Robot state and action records
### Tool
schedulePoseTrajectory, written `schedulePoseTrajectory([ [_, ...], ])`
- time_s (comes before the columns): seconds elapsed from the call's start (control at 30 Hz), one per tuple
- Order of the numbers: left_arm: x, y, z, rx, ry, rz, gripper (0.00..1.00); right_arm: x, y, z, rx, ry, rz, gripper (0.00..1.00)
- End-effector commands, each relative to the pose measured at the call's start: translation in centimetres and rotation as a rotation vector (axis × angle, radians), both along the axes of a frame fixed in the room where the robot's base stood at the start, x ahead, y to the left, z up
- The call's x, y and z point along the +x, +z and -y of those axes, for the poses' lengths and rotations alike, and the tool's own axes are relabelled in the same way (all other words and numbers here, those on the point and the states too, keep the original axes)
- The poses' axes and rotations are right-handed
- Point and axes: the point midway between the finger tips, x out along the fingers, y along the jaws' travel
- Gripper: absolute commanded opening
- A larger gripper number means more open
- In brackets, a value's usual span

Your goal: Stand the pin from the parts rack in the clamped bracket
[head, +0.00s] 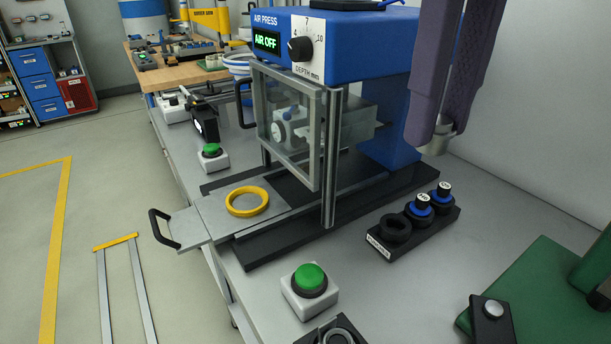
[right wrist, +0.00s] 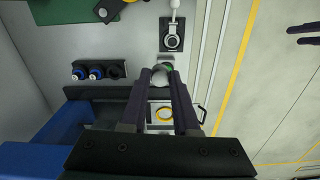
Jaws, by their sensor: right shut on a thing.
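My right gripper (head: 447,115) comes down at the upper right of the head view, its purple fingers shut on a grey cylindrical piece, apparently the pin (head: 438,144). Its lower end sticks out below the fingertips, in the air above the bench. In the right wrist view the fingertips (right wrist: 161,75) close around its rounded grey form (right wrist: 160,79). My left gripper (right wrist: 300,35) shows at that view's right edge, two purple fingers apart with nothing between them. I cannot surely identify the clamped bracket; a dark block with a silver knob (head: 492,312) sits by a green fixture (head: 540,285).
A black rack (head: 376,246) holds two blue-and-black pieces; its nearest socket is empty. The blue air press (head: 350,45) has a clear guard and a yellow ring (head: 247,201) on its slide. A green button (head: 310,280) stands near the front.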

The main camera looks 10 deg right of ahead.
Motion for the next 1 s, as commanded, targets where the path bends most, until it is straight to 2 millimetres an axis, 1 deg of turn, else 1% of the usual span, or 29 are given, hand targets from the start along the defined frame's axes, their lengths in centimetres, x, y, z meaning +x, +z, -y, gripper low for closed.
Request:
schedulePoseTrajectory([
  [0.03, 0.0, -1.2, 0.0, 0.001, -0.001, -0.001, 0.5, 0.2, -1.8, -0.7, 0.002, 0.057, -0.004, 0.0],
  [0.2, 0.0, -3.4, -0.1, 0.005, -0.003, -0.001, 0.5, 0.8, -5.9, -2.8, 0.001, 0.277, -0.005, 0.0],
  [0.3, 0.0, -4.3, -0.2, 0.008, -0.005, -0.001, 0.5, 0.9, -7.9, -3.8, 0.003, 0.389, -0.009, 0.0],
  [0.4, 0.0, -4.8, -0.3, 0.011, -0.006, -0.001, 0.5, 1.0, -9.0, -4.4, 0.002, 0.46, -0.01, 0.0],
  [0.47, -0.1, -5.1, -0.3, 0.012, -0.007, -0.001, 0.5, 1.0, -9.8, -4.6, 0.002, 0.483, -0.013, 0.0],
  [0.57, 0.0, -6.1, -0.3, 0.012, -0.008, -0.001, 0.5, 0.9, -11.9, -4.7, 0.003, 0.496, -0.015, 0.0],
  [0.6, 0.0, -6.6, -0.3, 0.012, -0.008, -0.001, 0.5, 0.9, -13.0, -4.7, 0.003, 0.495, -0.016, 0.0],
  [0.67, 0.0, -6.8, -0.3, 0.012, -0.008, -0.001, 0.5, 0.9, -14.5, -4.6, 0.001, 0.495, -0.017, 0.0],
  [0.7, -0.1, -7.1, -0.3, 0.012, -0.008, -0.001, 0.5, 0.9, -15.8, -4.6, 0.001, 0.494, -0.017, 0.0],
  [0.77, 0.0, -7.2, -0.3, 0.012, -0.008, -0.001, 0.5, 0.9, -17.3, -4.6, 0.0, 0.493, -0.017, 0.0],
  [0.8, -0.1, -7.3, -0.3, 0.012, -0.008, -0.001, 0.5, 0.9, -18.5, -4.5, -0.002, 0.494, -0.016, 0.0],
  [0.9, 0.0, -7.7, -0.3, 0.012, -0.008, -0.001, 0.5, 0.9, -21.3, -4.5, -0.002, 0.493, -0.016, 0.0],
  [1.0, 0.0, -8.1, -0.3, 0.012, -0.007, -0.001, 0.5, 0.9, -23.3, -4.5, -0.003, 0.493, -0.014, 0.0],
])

---

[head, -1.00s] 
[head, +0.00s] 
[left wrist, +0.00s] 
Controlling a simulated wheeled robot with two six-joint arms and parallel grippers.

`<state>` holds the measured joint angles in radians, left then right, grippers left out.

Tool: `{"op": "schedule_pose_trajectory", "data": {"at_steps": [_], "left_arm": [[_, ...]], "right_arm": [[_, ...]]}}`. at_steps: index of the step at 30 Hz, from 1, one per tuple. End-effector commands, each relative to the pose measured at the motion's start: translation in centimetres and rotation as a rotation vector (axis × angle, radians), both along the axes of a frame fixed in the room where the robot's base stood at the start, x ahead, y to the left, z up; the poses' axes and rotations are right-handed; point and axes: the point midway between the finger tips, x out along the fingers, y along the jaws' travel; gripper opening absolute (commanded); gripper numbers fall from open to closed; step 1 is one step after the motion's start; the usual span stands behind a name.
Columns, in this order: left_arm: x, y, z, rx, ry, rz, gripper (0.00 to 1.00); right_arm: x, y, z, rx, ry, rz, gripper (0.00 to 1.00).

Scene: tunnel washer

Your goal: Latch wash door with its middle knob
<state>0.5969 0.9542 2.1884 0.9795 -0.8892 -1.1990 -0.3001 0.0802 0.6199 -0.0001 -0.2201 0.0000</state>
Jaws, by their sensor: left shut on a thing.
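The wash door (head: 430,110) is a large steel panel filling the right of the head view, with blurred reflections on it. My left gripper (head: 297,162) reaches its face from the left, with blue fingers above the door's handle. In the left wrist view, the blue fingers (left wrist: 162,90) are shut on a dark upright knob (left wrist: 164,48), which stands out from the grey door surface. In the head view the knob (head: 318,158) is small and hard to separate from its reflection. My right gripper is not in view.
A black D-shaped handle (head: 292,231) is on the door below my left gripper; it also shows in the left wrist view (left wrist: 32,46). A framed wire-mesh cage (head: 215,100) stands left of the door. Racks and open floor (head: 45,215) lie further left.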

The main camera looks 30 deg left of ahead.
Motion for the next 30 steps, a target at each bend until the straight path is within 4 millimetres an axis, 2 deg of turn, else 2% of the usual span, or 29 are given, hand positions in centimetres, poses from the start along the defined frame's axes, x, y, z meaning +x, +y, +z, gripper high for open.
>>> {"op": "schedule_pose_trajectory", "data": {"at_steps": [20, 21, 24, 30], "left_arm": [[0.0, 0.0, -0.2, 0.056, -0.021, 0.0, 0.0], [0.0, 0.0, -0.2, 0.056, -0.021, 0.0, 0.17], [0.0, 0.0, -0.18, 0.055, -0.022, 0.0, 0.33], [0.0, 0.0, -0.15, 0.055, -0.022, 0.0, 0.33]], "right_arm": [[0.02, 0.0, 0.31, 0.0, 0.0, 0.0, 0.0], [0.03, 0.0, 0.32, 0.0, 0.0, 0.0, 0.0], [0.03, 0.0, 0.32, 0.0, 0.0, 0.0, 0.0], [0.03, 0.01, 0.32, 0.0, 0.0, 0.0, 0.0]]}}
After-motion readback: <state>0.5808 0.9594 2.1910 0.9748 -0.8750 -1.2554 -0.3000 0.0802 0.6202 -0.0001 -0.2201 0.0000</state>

Exercise prompt »
Copy and report every line where the word "grippers" is present.

The response »
Controlling a simulated wheeled robot with two six-joint arms and parallel grippers.
`<state>` holds the measured joint angles in radians, left then right, grippers left out.

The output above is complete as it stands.